Il sostegno va bene, certo: in primo luogo perché qualsiasi alternativa sarebbe distruttiva. È quindi normale che le forze politiche si preparino a votare un documento comune sull'Europa alla vigilia del vertice europeo di fine giugno, così da trasmettere anche all'estero un'immagine di coesione. La politica europea dell'Italia è una sola e il presidente del Consiglio la interpreta con il pieno appoggio del Parlamento. Messaggio ovvio che in queste ore drammatiche è necessario reiterare.
Purtroppo l'esperienza insegna che queste prese di posizione alla vigilia di grandi eventi assomigliano, come si dice, all'omaggio che il vizio rende alla virtù. Di rado preludono a un cambiamento di attitudine politica. O magari, in questo caso, alla nascita di un'autentica maggioranza trasversale. Una maggioranza che non abbia paura a definirsi tale e a proiettarsi in avanti con un serio programma riformatore. Siamo lontani da un tale esito che forse sarebbe utile anche per guardare con maggiore fiducia alla prossima legislatura.
In altre parole, l'europeismo non sembra essere un cemento sufficiente per la nascita di una maggioranza adatta a tempi eccezionali. Non lo è stato in passato e a quanto pare non lo è oggi, mentre Monti si prepara al negoziato più difficile con le cancellerie dell'Unione. Stabilito questo punto non secondario, la domanda è: cosa accadrà nelle prossime settimane? Il presidente del Consiglio ripete che la priorità è la «crescita». O meglio, creare la convinzione sul piano internazionale che l'Italia si sta scrollando di dosso le sue bardature e ha imboccato la via delle riforme economiche. Anche di quelle politiche e amministrative, viste come tasselli essenziali del processo di modernizzazione.
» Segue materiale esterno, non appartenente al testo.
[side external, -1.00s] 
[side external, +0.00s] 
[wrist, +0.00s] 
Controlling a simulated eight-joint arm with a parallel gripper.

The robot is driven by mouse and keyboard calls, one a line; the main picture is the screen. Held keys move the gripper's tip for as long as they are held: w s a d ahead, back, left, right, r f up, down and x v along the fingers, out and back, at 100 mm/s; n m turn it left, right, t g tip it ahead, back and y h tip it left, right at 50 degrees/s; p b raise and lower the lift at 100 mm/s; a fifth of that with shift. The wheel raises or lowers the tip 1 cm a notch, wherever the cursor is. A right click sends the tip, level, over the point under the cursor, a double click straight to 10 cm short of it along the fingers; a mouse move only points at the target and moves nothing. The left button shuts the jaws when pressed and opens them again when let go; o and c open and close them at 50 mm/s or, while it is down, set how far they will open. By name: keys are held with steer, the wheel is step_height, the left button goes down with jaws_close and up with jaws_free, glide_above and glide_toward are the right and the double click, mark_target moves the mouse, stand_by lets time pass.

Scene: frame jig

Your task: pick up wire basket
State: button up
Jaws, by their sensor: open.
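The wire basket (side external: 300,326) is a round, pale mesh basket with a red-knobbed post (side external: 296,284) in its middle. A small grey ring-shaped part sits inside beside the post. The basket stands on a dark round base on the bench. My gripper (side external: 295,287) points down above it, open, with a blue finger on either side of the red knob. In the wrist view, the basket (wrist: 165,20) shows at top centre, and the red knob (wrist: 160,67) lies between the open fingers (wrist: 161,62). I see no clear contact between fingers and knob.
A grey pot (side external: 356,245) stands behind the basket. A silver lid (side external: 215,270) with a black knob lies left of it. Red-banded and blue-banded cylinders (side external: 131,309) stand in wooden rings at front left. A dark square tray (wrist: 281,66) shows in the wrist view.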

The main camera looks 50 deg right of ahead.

Quanto prima, ci si augura, vedremo i progetti di Passera e si può essere sicuri che Monti impegnerà tutto se stesso nello sforzo di scuotere l'albero delle resistenze e delle corporazioni. È proprio quello che chiedono i mercati finanziari per frenare l'attacco speculativo a un paese troppo spesso inerte. E in fondo il recente scetticismo dei grandi giornali americani sull'esperimento in corso in Italia nasce proprio dagli scarsi risultati finora ottenuti in questo campo. Dunque l'obiettivo del premier è chiaro: sarà sufficiente a dargli lavoro per mesi, fino alla scadenza della legislatura in gennaio-febbraio 2013.
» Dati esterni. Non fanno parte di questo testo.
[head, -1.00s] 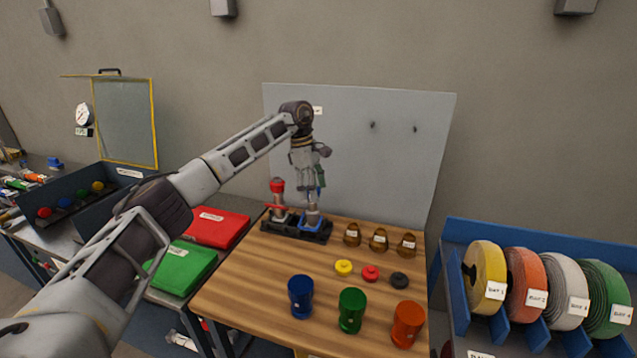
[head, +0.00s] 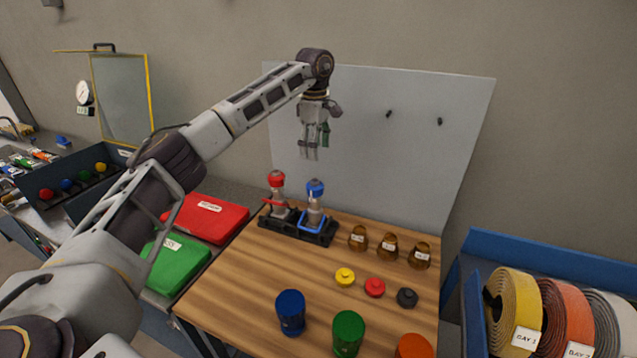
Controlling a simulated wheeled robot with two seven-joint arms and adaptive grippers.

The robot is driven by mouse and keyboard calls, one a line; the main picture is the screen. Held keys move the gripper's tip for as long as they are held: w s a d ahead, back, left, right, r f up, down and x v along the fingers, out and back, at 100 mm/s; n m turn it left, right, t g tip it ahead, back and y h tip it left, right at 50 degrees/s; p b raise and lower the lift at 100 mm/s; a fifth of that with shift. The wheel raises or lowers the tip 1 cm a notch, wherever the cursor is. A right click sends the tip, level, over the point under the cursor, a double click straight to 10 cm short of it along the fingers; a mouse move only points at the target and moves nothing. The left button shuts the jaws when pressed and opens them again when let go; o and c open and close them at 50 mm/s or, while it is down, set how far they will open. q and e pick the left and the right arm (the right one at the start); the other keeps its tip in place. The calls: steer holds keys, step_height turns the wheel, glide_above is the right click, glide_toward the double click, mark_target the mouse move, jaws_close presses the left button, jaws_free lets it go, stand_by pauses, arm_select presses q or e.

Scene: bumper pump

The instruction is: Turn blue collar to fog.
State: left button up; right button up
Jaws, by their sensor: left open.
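The blue-collared nozzle (head: 315,200) stands upright in a black rack (head: 299,232) at the back left of the wooden table. Its blue collar (head: 316,188) is at the top, and a blue handle shows at its base. The collar's setting is too small to read. A red-collared nozzle (head: 278,192) stands beside it on the left in the same rack. My left gripper (head: 310,155) points down, open and empty, above the blue nozzle and apart from it. My right gripper is not in view.
Amber jars (head: 388,247), small caps (head: 374,288), and blue (head: 291,312), green (head: 348,333) and orange (head: 414,347) cups stand on the wooden table (head: 240,290). A grey backboard (head: 400,150) rises behind. Hose rolls (head: 516,310) fill a blue rack at right.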

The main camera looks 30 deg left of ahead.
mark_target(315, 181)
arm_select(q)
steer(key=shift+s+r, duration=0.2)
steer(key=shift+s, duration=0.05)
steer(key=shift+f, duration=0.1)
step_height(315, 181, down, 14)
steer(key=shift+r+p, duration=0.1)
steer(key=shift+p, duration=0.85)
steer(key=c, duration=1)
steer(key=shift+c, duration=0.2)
E i partiti? Sono sollecitati quasi ogni giorno da Napolitano e ora anche da Monti a farsi interpreti del rinnovamento del sistema. Ma il traguardo dell'autoriforma è a dir poco remoto, avvolto nella nebbia di una campagna elettorale strisciante che è già in corso. Sarebbe confortante se la percezione che l'Italia è sull'orlo dell'abisso spingesse le segreterie a una sorta di imprevedibile rivoluzione culturale. Partiti tradizionali che cessano di essere fattore di freno e di conservazione e mettono in gioco se stessi e i loro gruppi dirigenti. Certo, non sarà un vertice o una seduta parlamentare a provocare il miracolo, quanto la presa d'atto che il movimento di Grillo sta sfiorando il 20 per cento nei sondaggi. Può darsi che invertire la tendenza sia ancora possibile, ma il tempo è davvero poco. Tre mesi, come per l'euro.